Et pourtant, les contacts se poursuivent entre la Chine et le Vatican. Un article publié en novembre dans la revue chinoise – et très officielle – La Vie hebdomadaire donne du crédit à une information d’origine française selon laquelle l’ambassade de la République populaire de Chine à Rome et le Vatican auraient eu plus de 20 contacts l’an dernier. Des sources proches de l’Eglise catholique et des diplomates affirment qu’un diplomate de haut rang en poste à Genève a été impliqué dans les négociations. Ces mêmes sources font aussi référence au rôle d’émissaire joué par deux prêtres chinois qui étudient en ce moment à la bibliothèque vaticane.

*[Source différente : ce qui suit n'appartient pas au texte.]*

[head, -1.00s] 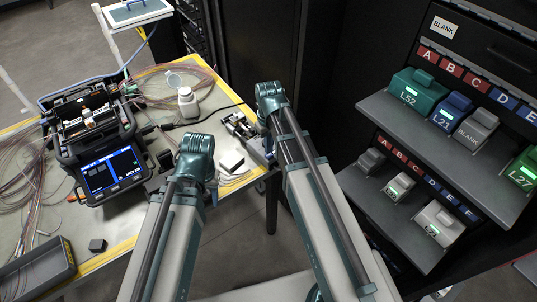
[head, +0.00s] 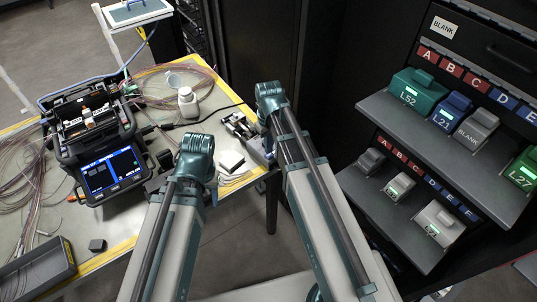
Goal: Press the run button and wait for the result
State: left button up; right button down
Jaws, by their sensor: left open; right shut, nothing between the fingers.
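The fusion splicer (head: 92,140) stands on the table at the left, with its lid raised. Its lit screen (head: 112,172) faces me and shows blue panels and small text too small to read. The run button cannot be made out. My left gripper (head: 160,170) is a dark shape at the splicer's front right corner, partly hidden by my left arm. It is open, and I cannot tell whether it touches the splicer. My right gripper (head: 259,149) is by the table's right edge, mostly hidden by my right arm, shut and empty, away from the splicer.
A grey tray (head: 38,272) is at the front left. A rack shelf (head: 385,112) with labelled cassettes stands at the right.

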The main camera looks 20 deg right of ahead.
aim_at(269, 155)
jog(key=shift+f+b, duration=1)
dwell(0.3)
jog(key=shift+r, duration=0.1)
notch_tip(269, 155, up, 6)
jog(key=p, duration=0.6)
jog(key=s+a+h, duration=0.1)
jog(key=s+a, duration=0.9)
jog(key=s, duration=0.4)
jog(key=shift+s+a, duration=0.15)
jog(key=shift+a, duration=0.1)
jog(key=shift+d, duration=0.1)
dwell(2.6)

Dans le même temps, l’établissement de liens entre la partie « officielle » et la partie « clandestine » de l’Eglise catholique en Chine se poursuit, malgré ce que certains analystes décrivent comme l’opposition très amère de certains éléments de l’Eglise « clandestine ». Le Vatican incite les membres de l’Eglise « clandestine » à se réconcilier avec ceux de l’Eglise « officielle » dans l’espoir que cela rendra plus aisée la conclusion d’un accord avec Pékin. Des discussions ont eu lieu entre les deux parties dans des diocèses de Chine récemment. Des sources de l’Eglise catholique estiment qu’au moins 70 % des évêques [« officiels »] chinois sont à la fois reconnus par la Conférence épiscopale « officielle » et par le Vatican et qu’un nombre de plus en plus important cherche à obtenir l’aval du pape avant de recevoir l’imprimatur de Pékin.